Until now, pension payments to Holocaust survivors had been stopped upon their death, but the New York-based Claims Conference said that Berlin has now agreed to continue survivor pensions for nine months after a death to the spouse.

The payment is expected to be granted to around 14,000 spouses retroactively — and a total of about 30,000 people are expected to qualify.

Claims Conference negotiator Greg Schneider said: “We have survivors who have been just getting by for many years. This extra nine months of income gives a cushion for the family of the survivor to figure out how to deal with their new circumstances.”

The Claims Conference carries out continuous negotiations with the German government to expand categories of people eligible for compensation for suffering and losses resulting from persecution by the Nazis. Since 1952, Germany has paid more than $80 billion.

The Claims Conference established its own fund in 1963 to aid additionally, Righteous Gentiles — non-Jews who helped Jews survive the Holocaust — and this year the German government agreed to help fund those payments.

Schneider said there were 277 Righteous Gentiles still alive today, whose average age is 91, who have indicated they need financial assistance.

“These are non-Jews who risked their lives and the lives of their families to save Jews during the Holocaust They literally put their lives at stake to save others,” Schneider said. “Every one of these people should live with the greatest of dignity, so it was important for us to ensure an ongoing funding stream.”

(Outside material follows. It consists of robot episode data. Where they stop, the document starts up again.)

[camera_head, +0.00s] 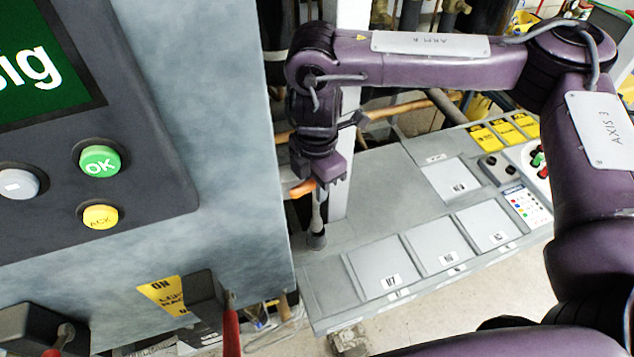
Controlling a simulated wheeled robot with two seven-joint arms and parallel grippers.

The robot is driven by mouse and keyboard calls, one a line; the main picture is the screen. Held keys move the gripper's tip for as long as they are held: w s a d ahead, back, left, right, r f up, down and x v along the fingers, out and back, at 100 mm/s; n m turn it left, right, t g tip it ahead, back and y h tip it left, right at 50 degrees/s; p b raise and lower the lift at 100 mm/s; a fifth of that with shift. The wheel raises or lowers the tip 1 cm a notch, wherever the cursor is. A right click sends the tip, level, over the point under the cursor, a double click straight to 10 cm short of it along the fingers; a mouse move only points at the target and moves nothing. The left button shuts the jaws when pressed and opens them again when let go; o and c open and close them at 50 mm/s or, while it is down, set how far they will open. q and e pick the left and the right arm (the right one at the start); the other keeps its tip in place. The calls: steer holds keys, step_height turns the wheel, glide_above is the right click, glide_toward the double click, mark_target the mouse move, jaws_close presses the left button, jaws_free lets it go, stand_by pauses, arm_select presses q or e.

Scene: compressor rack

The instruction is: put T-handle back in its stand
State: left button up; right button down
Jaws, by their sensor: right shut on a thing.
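My right gripper (326,180) is shut on the T-handle, beside the right edge of the grey cabinet. One orange end of the T-handle (302,188) sticks out to the left of the fingers; the rest of its bar is hidden by them. A grey shaft runs almost straight down below the fingers to a dark round piece (316,240) at the corner of the grey bench. I cannot tell whether that piece is the stand or the tool's lower end, nor whether the shaft is seated. My left gripper is out of view.
The grey cabinet (235,150) with a screen, a green OK button (100,161) and a yellow ACK button (100,217) fills the left. The bench (385,190) has several labelled recessed panels (385,262). Yellow tags (485,137) and a control box (497,167) lie at its right.

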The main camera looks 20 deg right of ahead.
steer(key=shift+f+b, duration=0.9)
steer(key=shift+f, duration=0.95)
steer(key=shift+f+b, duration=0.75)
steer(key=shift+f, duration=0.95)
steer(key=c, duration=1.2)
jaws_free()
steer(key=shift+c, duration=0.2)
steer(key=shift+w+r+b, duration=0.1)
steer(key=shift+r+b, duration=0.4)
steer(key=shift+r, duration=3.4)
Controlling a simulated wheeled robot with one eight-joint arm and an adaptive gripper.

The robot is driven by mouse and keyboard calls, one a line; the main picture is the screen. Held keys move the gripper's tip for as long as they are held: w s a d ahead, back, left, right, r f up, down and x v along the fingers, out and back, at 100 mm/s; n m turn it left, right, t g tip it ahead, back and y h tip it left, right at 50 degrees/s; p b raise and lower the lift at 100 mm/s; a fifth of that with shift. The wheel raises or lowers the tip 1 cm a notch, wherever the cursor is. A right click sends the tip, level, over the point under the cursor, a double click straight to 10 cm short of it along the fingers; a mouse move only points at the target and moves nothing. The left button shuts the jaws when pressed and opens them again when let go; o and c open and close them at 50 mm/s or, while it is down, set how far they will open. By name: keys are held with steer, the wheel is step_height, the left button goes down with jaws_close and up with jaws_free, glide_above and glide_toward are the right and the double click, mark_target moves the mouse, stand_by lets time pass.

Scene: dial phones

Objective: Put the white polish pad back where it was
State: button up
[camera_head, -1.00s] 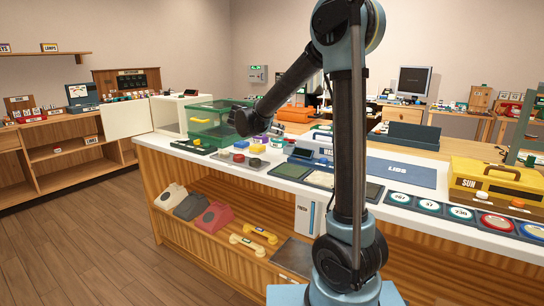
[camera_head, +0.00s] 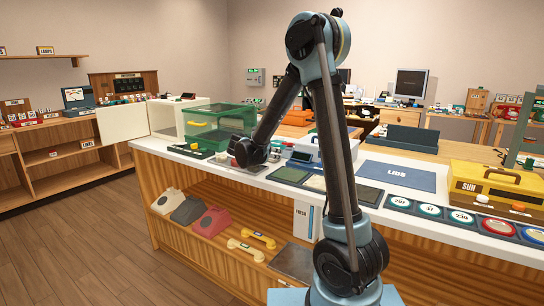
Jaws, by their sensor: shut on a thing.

Meanwhile, at a ceremony in Utrecht, in the Netherlands, Dutch Railways announced a new scheme to compensate Holocaust victims and their families.

Roger van Boxtel, the chief executive of Nederlandse Spoorwegen, or NS, announced that survivors would receive 15,000 euros. The recipients include about 500 Jews, Roma and Sinti who were transported to Nazi extermination camps, but survived. Relatives and widows of the transported survivors are to receive between 5,000 and 7,500 euros.